我想使用pyspark对存储在不同文件中的不同训练数据迭代以下示例逻辑回归代码:
from pyspark.mllib.classification import LogisticRegressionWithLBFGS,LogisticRegressionModel
from pyspark.mllib.regression import LabeledPoint
# Load and parse the data
def parsePoint(line):
values = [float(x) for x in line.split(' ')]
return LabeledPoint(values[0], values[1:])
data = sc.textFile("data/mllib/sample_svm_data.txt")
parsedData = data.map(parsePoint)
# Build the model
model = LogisticRegressionWithLBFGS.train(parsedData)
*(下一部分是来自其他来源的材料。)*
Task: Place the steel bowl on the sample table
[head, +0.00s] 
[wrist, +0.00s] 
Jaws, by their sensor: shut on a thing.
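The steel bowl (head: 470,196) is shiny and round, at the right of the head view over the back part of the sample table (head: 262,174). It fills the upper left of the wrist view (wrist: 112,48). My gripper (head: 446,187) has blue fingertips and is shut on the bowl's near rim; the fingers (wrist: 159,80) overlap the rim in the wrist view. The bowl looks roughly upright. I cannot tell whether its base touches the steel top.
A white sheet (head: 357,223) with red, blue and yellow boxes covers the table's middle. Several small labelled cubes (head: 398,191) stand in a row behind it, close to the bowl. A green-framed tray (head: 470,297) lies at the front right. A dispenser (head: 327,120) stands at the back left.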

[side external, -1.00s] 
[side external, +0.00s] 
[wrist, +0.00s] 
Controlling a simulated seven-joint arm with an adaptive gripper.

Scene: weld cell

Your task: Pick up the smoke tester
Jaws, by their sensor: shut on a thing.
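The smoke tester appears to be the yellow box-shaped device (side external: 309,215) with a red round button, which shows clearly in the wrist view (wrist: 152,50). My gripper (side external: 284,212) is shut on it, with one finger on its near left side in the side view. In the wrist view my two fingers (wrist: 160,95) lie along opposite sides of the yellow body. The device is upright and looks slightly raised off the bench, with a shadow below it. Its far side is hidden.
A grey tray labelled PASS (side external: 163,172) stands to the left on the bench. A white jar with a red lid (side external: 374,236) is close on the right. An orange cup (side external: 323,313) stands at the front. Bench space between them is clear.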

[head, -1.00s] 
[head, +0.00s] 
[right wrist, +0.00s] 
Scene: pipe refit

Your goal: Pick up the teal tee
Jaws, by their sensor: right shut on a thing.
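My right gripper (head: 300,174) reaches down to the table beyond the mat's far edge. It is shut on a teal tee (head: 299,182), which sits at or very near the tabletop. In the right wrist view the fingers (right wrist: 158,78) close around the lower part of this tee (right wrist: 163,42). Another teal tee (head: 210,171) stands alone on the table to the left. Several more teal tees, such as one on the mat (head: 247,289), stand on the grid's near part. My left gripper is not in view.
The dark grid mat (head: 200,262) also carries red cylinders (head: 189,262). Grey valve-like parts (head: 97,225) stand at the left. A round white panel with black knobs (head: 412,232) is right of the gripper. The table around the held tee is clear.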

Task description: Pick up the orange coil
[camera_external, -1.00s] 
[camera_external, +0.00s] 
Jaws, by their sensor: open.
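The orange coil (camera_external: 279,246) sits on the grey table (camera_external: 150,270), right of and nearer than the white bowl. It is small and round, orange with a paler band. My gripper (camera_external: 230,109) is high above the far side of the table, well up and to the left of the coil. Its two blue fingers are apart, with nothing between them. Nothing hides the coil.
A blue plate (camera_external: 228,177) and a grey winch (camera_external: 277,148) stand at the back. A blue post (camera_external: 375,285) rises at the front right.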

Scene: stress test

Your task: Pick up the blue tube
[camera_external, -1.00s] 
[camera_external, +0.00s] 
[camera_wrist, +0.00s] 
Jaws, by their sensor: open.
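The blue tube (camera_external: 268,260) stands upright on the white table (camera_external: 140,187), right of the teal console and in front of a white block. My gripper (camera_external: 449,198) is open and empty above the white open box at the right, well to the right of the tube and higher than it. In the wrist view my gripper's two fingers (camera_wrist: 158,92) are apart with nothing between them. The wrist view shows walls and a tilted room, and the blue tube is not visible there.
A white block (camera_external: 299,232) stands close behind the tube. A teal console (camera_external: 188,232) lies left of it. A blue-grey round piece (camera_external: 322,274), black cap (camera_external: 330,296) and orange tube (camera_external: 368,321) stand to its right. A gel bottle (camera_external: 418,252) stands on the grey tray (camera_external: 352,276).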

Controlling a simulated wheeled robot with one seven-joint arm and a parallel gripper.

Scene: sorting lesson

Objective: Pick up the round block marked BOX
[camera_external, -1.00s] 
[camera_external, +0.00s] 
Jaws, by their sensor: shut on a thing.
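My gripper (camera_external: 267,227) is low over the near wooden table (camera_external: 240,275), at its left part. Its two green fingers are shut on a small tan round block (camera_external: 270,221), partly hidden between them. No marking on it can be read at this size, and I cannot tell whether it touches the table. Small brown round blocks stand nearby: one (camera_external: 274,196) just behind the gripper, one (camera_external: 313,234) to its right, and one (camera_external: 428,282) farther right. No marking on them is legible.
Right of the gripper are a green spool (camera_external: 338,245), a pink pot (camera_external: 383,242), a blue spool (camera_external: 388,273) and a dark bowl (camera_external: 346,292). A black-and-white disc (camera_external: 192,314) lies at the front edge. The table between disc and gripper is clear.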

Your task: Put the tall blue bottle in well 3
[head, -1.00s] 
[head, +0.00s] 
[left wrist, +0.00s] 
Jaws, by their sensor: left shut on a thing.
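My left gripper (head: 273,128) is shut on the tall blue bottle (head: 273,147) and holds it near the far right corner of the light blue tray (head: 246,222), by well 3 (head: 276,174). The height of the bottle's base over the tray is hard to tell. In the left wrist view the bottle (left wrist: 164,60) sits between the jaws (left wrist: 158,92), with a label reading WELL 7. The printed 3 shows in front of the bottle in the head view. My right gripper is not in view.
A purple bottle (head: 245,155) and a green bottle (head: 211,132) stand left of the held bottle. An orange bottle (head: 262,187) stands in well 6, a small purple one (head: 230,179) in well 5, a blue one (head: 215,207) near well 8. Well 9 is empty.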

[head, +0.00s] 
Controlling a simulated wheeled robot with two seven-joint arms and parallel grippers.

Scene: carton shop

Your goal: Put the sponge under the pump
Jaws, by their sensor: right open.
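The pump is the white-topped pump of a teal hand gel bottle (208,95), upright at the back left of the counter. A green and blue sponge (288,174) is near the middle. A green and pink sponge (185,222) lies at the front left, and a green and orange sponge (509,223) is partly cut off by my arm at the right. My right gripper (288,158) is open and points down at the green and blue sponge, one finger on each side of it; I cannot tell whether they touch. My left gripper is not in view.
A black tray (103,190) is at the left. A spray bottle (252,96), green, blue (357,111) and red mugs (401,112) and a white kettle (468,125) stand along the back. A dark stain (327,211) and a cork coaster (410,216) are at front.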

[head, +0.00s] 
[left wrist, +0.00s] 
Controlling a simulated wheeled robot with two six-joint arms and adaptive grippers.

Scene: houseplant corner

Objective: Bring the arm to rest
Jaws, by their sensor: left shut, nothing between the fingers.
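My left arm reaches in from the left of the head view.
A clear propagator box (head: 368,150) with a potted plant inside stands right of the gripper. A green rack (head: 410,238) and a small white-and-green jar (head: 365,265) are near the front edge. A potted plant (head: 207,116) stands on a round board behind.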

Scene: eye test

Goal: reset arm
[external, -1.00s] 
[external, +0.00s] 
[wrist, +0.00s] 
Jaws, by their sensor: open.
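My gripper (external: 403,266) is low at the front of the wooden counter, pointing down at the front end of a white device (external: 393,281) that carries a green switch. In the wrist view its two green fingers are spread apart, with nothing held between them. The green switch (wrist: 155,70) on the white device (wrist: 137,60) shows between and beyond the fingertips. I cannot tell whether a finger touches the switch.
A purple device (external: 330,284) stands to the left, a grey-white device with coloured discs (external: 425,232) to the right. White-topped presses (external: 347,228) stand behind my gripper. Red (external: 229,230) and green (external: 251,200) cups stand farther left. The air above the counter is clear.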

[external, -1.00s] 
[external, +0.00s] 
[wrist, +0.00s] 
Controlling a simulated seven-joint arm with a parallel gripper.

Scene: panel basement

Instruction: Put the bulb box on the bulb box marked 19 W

# Evaluating the model on training data
labelsAndPreds = parsedData.map(lambda p: (p.label, model.predict(p.features)))
trainErr = labelsAndPreds.filter(lambda (v, p): v != p).count() / float(parsedData.count())
print("Training Error = " + str(trainErr))
# Save and load model
model.save(sc, "target/tmp/pythonLogisticRegressionWithLBFGSModel")
sameModel = LogisticRegressionModel.load(sc, "target/tmp/pythonLogisticRegressionWithLBFGSModel")
然后我想保存生成的所有模型。 关于如何做到这一点的任何想法?